Reno quotes a single sentence from Emile Durkheim that could summarize his entire argument: “This state of incertitude and confused agitation cannot last forever.” In Afghanistan this was certainly the case, and on the turn of a dime confused agitation gave way to militant Islamist tyranny. In America, just how the strong gods will manifest on their return remains to be seen.
But the return is inevitable, and fighting it only means the return will take a hostile form, which it does not have to. Suppress the natural human passions toward order and loyalty, faith, place, and blood, with shallow promises of voting rights and forward motion, and eventually those passions will erupt—in Afghanistan’s case, in a tide of jihadi rage. Our return will not be so dramatic, but, severity aside, the mere fact of return is an unavoidable counterpunch to the liberal creed that took hold of the West after the Second World War.

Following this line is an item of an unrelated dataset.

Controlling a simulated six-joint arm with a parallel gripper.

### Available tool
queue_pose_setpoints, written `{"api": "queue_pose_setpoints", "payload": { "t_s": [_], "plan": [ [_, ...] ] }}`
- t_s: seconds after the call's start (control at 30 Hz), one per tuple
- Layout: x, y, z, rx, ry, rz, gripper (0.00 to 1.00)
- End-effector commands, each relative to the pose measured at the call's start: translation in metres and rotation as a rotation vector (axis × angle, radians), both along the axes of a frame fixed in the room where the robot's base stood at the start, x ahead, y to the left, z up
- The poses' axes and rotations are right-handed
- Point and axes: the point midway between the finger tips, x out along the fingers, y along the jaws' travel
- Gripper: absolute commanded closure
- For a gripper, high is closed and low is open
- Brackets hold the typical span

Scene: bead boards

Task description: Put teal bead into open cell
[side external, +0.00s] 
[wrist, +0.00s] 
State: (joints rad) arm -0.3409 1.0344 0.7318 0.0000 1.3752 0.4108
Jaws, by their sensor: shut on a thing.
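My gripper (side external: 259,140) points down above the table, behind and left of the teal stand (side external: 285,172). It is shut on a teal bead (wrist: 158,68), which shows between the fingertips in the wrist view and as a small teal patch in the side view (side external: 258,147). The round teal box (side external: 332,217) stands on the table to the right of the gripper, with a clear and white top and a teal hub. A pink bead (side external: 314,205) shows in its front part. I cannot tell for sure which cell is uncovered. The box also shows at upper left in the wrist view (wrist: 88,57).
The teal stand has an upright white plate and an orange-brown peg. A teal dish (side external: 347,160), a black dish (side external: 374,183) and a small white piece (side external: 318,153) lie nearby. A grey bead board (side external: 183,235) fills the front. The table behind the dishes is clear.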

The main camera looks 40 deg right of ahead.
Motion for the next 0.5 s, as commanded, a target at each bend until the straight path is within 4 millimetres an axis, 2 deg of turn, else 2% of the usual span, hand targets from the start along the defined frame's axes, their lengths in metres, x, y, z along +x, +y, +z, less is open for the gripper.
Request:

C.S. Lewis, hardly a reactionary, noticed a similar tendency against natural order in 1943 and warned us of the backlash:
Watch the faces, mark well the accents of the debunkers. These are the men whose taproot in Eden has been cut—whom no rumor of the polyphony, the dance, can reach—men to whom pebbles laid in a row are more beautiful than an arch. Yet even if they desire mere equality they cannot reach it. Where men are forbidden to honor a king they honor millionaires, athletes, or film-stars instead—even famous prostitutes or gangsters. [To Lewis’ list we could now add a few, more troubling, examples.] For spiritual nature, like bodily nature, will be served—deny it food and it will gobble poison.
We found Afghanistan already weak and put it on a 20-year starvation diet: pseudo-democracy (which is even worse than the genuine article), global-utopian liberalism, and—of course—McDonald’s. It’s no surprise that the poison was swallowed—more from resignation than any real suicidal tendency—the second we turned our backs.
If we don’t learn the lesson brutally taught this week, then America won’t—uh, Afghanistan won’t be the last country our leaders leave worse than they found it.